**WRITTEN REQUEST**
Look through the listing and locate every line containing the word "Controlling"; copy those lines.

-- start of MATERIAL TO PROCESS --

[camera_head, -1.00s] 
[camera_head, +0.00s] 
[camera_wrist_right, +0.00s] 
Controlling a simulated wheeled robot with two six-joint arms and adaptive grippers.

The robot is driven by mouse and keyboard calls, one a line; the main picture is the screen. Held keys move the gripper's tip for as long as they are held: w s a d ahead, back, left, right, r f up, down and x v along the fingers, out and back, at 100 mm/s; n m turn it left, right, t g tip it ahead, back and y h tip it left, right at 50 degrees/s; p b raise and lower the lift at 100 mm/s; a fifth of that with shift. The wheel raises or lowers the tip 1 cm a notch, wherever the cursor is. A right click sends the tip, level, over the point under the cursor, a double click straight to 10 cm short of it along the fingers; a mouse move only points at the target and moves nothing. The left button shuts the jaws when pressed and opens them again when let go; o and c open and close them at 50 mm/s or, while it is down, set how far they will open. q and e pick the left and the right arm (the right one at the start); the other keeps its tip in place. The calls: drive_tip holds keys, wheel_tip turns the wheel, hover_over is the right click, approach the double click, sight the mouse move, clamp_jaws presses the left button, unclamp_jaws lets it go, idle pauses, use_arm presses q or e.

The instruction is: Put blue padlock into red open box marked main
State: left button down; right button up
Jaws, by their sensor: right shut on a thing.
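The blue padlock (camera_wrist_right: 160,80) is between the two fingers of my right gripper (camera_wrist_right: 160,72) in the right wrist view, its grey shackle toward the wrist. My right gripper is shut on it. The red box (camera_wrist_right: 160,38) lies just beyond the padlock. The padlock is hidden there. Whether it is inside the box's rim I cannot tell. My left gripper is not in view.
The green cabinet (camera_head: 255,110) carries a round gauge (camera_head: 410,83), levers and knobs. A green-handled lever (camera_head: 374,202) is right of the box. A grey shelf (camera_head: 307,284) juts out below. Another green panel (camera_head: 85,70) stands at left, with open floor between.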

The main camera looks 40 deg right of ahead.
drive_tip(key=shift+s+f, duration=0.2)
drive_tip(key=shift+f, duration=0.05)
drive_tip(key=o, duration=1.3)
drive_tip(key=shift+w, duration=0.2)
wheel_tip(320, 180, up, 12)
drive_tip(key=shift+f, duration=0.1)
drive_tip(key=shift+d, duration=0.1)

-- end of MATERIAL TO PROCESS --
-- start of MATERIAL TO PROCESS --

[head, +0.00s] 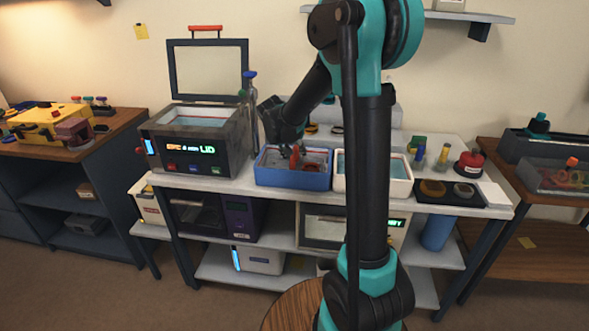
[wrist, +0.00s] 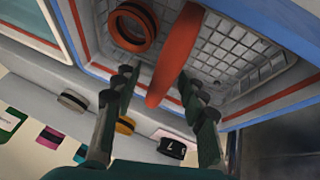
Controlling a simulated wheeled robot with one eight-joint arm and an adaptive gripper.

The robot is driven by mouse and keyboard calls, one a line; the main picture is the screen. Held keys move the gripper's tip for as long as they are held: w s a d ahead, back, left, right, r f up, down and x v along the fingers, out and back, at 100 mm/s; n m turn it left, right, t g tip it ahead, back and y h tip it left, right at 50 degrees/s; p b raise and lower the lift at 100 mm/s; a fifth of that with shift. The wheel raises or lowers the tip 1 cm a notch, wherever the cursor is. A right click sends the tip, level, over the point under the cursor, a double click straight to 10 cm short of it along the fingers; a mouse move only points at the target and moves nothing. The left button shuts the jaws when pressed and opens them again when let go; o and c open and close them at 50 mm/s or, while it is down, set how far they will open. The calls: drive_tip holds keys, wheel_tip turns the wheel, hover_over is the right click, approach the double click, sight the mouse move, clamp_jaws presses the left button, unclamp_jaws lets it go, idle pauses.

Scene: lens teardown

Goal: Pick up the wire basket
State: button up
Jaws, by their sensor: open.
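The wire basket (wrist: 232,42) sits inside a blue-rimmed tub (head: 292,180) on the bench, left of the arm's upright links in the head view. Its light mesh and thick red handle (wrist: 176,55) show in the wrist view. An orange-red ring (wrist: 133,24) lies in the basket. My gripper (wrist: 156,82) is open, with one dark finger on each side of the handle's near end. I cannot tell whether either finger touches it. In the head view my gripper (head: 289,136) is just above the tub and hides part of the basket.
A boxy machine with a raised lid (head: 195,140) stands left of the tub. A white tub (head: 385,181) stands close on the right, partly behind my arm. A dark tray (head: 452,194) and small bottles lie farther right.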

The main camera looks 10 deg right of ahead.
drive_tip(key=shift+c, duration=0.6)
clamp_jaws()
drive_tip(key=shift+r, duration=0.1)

-- end of MATERIAL TO PROCESS --

**RESULT BELOW**
Controlling a simulated wheeled robot with two six-joint arms and adaptive grippers.
Controlling a simulated wheeled robot with one eight-joint arm and an adaptive gripper.

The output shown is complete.